* _Given problem_: Word for word, restate every line of the listing that follows.

* _Provided data_:
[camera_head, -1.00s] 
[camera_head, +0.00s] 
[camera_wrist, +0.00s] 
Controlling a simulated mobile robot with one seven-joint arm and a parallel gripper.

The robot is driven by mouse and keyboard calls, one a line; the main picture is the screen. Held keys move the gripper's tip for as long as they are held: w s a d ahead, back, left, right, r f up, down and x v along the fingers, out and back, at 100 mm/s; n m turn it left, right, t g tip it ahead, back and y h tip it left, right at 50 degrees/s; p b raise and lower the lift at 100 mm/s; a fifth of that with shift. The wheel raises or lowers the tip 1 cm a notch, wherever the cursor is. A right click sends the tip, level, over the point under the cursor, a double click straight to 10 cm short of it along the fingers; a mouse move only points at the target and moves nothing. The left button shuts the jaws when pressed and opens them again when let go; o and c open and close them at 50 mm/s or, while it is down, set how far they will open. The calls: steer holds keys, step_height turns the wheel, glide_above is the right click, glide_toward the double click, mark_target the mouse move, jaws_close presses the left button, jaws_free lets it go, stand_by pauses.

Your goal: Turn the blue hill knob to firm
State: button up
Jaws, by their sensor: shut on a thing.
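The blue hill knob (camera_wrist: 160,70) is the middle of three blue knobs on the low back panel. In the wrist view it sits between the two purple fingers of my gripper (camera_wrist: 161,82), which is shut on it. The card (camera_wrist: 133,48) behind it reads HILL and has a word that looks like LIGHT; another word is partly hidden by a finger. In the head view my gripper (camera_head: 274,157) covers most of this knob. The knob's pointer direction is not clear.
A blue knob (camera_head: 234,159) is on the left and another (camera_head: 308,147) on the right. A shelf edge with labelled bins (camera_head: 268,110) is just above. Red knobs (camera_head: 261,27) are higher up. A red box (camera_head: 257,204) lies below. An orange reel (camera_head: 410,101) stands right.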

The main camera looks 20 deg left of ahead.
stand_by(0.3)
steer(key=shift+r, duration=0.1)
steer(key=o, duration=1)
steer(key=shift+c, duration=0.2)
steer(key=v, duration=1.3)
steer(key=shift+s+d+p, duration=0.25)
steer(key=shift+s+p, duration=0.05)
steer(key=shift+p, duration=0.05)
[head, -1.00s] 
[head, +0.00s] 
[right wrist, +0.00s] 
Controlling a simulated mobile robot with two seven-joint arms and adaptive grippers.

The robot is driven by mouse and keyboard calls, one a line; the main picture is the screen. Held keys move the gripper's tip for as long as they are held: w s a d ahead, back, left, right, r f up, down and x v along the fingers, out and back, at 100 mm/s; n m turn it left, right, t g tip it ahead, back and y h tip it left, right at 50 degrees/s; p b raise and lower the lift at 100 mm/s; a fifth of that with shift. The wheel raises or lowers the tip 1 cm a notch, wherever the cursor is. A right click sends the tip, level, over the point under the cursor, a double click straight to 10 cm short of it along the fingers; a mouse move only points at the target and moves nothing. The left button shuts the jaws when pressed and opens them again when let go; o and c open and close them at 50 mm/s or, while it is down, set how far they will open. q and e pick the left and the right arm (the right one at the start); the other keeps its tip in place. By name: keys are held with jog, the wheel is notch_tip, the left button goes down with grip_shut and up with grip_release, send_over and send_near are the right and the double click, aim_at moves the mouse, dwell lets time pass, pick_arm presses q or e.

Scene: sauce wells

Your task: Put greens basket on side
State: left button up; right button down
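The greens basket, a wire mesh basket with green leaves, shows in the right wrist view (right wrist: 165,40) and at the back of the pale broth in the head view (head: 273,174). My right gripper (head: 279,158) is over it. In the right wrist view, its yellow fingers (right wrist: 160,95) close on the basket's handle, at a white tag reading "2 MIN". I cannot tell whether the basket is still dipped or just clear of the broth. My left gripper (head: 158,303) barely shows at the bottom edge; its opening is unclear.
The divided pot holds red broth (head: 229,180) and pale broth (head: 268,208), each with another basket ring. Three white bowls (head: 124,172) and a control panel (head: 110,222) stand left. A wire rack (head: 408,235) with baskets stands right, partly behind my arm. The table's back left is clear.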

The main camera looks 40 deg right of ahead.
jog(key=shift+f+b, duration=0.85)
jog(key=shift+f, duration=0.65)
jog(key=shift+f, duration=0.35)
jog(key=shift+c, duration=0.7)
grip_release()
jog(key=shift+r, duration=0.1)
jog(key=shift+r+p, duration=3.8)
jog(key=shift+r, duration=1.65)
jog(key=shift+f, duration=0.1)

* _Answer to the exercise_:
[camera_head, -1.00s] 
[camera_head, +0.00s] 
[camera_wrist, +0.00s] 
Controlling a simulated mobile robot with one seven-joint arm and a parallel gripper.

The robot is driven by mouse and keyboard calls, one a line; the main picture is the screen. Held keys move the gripper's tip for as long as they are held: w s a d ahead, back, left, right, r f up, down and x v along the fingers, out and back, at 100 mm/s; n m turn it left, right, t g tip it ahead, back and y h tip it left, right at 50 degrees/s; p b raise and lower the lift at 100 mm/s; a fifth of that with shift. The wheel raises or lowers the tip 1 cm a notch, wherever the cursor is. A right click sends the tip, level, over the point under the cursor, a double click straight to 10 cm short of it along the fingers; a mouse move only points at the target and moves nothing. The left button shuts the jaws when pressed and opens them again when let go; o and c open and close them at 50 mm/s or, while it is down, set how far they will open. The calls: steer holds keys, step_height turns the wheel, glide_above is the right click, glide_toward the double click, mark_target the mouse move, jaws_close presses the left button, jaws_free lets it go, stand_by pauses.

Your goal: Turn the blue hill knob to firm
State: button up
Jaws, by their sensor: shut on a thing.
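The blue hill knob (camera_wrist: 160,70) is the middle of three blue knobs on the low back panel. In the wrist view it sits between the two purple fingers of my gripper (camera_wrist: 161,82), which is shut on it. The card (camera_wrist: 133,48) behind it reads HILL and has a word that looks like LIGHT; another word is partly hidden by a finger. In the head view my gripper (camera_head: 274,157) covers most of this knob. The knob's pointer direction is not clear.
A blue knob (camera_head: 234,159) is on the left and another (camera_head: 308,147) on the right. A shelf edge with labelled bins (camera_head: 268,110) is just above. Red knobs (camera_head: 261,27) are higher up. A red box (camera_head: 257,204) lies below. An orange reel (camera_head: 410,101) stands right.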

The main camera looks 20 deg left of ahead.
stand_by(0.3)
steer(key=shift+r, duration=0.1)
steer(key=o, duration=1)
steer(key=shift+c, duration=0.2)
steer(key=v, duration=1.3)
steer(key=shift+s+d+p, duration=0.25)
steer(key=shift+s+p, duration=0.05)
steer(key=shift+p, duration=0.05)
[head, -1.00s] 
[head, +0.00s] 
[right wrist, +0.00s] 
Controlling a simulated mobile robot with two seven-joint arms and adaptive grippers.

The robot is driven by mouse and keyboard calls, one a line; the main picture is the screen. Held keys move the gripper's tip for as long as they are held: w s a d ahead, back, left, right, r f up, down and x v along the fingers, out and back, at 100 mm/s; n m turn it left, right, t g tip it ahead, back and y h tip it left, right at 50 degrees/s; p b raise and lower the lift at 100 mm/s; a fifth of that with shift. The wheel raises or lowers the tip 1 cm a notch, wherever the cursor is. A right click sends the tip, level, over the point under the cursor, a double click straight to 10 cm short of it along the fingers; a mouse move only points at the target and moves nothing. The left button shuts the jaws when pressed and opens them again when let go; o and c open and close them at 50 mm/s or, while it is down, set how far they will open. q and e pick the left and the right arm (the right one at the start); the other keeps its tip in place. By name: keys are held with jog, the wheel is notch_tip, the left button goes down with grip_shut and up with grip_release, send_over and send_near are the right and the double click, aim_at moves the mouse, dwell lets time pass, pick_arm presses q or e.

Scene: sauce wells

Your task: Put greens basket on side
State: left button up; right button down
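The greens basket, a wire mesh basket with green leaves, shows in the right wrist view (right wrist: 165,40) and at the back of the pale broth in the head view (head: 273,174). My right gripper (head: 279,158) is over it. In the right wrist view, its yellow fingers (right wrist: 160,95) close on the basket's handle, at a white tag reading "2 MIN". I cannot tell whether the basket is still dipped or just clear of the broth. My left gripper (head: 158,303) barely shows at the bottom edge; its opening is unclear.
The divided pot holds red broth (head: 229,180) and pale broth (head: 268,208), each with another basket ring. Three white bowls (head: 124,172) and a control panel (head: 110,222) stand left. A wire rack (head: 408,235) with baskets stands right, partly behind my arm. The table's back left is clear.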

The main camera looks 40 deg right of ahead.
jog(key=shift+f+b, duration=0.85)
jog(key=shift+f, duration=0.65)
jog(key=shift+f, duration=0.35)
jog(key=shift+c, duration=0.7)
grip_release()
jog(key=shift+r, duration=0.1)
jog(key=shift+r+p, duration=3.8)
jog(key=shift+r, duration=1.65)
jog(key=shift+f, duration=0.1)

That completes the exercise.